Wednesday, September 25, 2013

Review: Tzolk'in


Tzolk'in is a worker-placement set-collection game with a funny name from Simone Luciani and Daniele Tascini, published by Czech Games Edition. It's a more complicated version of the popular semi-gateway game Stone Age, aimed at heavy gamers. It plays up to four - and appears to be best with four or three - and is supposed to take 2 to 3 hours, but in our group took 4 or so hours each time. This was not a bad thing: unlike other games during which you want to claw your brain out with a dull spoon when the game goes on too long, this game was interesting the entire time. While waiting for my opponents to make their moves, I was thinking about my own moves. I couldn't completely plan my moves, since I could not know the moves that would be left to me by my opponents. And sometimes my opponents really did take too long.

Tzolk'in is played on an unusual board with interlocking rotating gears representing the Mayan calendar or something.

Source
Pretty, huh? This gimmick is actually necessary. The gears are all rotated one notch each round, which would be too much bookkeeping otherwise. Here's the gist of it: The game has 26 rounds (as does the central gear). Four times during the game you have to pay maintenance costs on your workers.

On each round, each player places or removes workers from the gears, but not both. On each round you place workers on the lowest spots in any of the gears. You must take the lowest spots available on each gear if you place on that gear. Placing multiple workers costs an increasing amount of money, so it is cheaper in terms of money (but not in terms of time) to place less each round. If the lowest spot available is not the actual lowest spot, you again need to pay extra - this costs you money, but you will more quickly reach the positions with the higher payouts. After each round, the gears are rotated and the workers move up to increasingly higher payoff locations (unless they fall off the board, which never happens).

When you take workers off the board, you either get points, resources, more workers, or the opportunity to use your resources: move up in the tracks (in the above image, the tracks are on the top and center right) that give you higher payoffs on the gears or points or extra actions, buy buildings or monuments that give you points (in the above image, the buildings and monuments are on the bottom right) or reduced maintenance costs , etc.

Three tracks are scored twice during the game (including a bonus for first place on each track). One of the gears (the blue one above) has locations that score points during the game (each location on this track can only be used once during the game). Buildings you buy during the game score as you buy them. Monuments score based on items collected or board positions by the end of the game. Player with the most points wins.

There are five different resources and scant opportunities to swap them around. Maintenance requires you to constantly support your workers, but there are ample opportunities to get these maintenance costs, so it did not present the kind of difficulty that it does in Stone Age or Agricola. Getting at least one extra worker seems pretty important, but owing to the amount of money you have to spend to place them it didn't seem to be as critical to get all of your available workers as it does in Hansa Tuetonica.

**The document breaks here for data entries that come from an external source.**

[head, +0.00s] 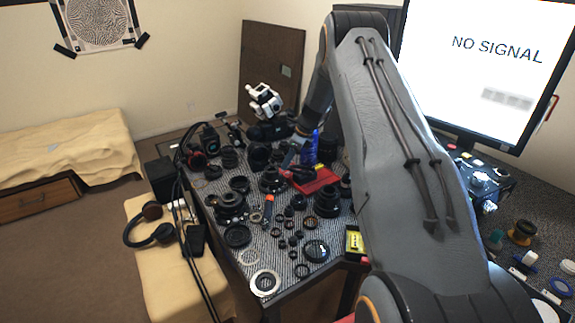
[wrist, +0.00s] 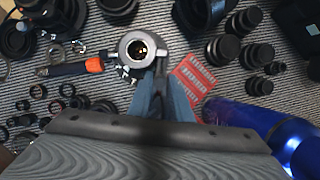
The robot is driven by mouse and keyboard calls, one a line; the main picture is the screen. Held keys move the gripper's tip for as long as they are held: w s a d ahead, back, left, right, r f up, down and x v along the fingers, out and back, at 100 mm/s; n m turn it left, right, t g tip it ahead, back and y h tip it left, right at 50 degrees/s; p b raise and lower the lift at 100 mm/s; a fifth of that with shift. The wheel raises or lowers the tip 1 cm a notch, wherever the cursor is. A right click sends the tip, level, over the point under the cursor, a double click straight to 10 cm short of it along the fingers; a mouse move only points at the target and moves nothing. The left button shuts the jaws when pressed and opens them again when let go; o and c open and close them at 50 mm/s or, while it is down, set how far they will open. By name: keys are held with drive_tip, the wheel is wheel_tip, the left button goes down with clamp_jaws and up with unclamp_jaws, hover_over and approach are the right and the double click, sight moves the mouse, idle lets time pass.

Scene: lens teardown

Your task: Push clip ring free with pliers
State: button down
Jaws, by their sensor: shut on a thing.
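The lens barrel (wrist: 138,48) shows from above in the wrist view, with a pale metal ring around its dark opening. My gripper (wrist: 163,98) is just below and right of it, with two blue-grey fingers close together. It is shut on a slim dark tool that I take to be the pliers (wrist: 160,70); most of it is hidden between the fingers. The tool's tip lies beside the lens's lower right edge; I cannot tell whether it touches. The clip ring cannot be told apart from the lens's rim. In the head view my arm hides much of the gripper.
A red tray (wrist: 194,77) lies right of my gripper. A shiny blue cylinder (wrist: 262,122) stands close at the lower right. An orange-and-black tool (wrist: 75,68) lies left of the lens. Many lens parts crowd the patterned table; a monitor (head: 484,70) stands at the right.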

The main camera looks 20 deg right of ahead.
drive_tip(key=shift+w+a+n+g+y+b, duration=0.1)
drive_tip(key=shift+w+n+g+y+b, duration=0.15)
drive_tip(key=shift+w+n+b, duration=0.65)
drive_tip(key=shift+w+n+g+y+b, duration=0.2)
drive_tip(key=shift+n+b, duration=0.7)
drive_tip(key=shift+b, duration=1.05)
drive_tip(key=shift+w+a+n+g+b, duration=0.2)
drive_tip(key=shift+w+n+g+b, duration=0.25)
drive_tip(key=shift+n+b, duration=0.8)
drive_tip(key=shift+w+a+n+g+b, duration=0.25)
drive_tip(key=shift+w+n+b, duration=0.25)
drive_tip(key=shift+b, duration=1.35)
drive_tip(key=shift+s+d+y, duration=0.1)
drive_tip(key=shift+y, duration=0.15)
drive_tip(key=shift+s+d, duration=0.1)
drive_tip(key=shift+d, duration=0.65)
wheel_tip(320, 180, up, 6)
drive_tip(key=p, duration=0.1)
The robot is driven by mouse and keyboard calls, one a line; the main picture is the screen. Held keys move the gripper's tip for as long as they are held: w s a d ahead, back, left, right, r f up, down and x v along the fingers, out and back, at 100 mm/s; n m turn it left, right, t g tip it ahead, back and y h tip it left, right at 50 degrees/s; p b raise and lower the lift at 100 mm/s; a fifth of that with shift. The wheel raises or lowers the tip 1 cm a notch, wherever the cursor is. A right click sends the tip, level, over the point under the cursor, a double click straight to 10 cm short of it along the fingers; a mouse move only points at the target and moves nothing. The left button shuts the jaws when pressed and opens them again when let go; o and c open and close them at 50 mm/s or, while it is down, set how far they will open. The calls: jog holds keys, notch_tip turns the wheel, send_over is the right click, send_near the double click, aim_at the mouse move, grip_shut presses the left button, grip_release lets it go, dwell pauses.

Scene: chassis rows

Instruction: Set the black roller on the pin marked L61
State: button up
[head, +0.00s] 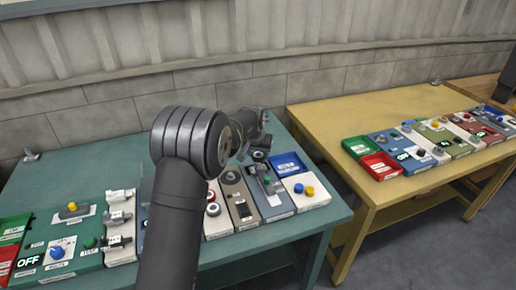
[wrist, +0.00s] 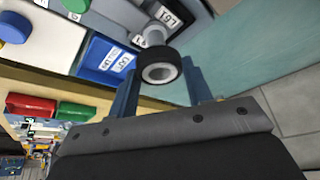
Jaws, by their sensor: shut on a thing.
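The black roller (wrist: 161,73), a short black ring with a pale inner sleeve, is between the two fingers of my gripper (wrist: 159,79) in the wrist view. My gripper is shut on it. A grey pin (wrist: 153,36) stands just behind the roller, beside a white label (wrist: 168,16) that reads L61 upside down. The roller overlaps the pin's near end in the picture; I cannot tell whether it is around the pin or apart from it. In the head view my gripper (head: 258,151) is over the back of the green table, and the label is hidden.
A blue bin (wrist: 92,58) lies close to the left of the pin in the wrist view. Panels with knobs and a lever line the green table (head: 104,172), near my arm. A yellow table (head: 340,112) with more panels and red and green bins stands to the right.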

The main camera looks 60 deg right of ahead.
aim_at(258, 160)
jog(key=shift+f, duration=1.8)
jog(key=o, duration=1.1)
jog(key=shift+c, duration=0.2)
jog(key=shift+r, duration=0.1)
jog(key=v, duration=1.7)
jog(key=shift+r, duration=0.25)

After two plays, it looks like there are different paths to victory to explore; we chose different paths but the top scores were not too far apart. And they were all challenging.

There is not much player interaction except taking the spaces that you know others want, but those are nearly always the spaces you want anyway. There is some competition for bonus points on the three scoring tracks, but again not too much. This could be because, as new players, we are still learning the systems, playing against the board rather than the other players. As the game becomes more familiar, competition for certain actions, tracks, and buildings are likely to heat up.

I highly recommend that you DO NOT play this game with new players or with casual gamers, as they are likely to be quite confused. For gamers, so far I like what I've seen. The theme is not entirely absent due to the artwork and the necessary gear shapes in the board, but it's also not too present (so I can ignore the supposed "gods" theme attached to some of the tracks) and I had no idea what my actions were supposed to represent as far as real world activities. It's just a series of systems of: place, collect, compete, and maximize your points.

In our games, Mace concentrated on the gear that gave out points during the game and I concentrated on buildings and monuments; both of our choices were influenced by our starting position bonuses. I lost to him by 7 point from a single track in the final scoring.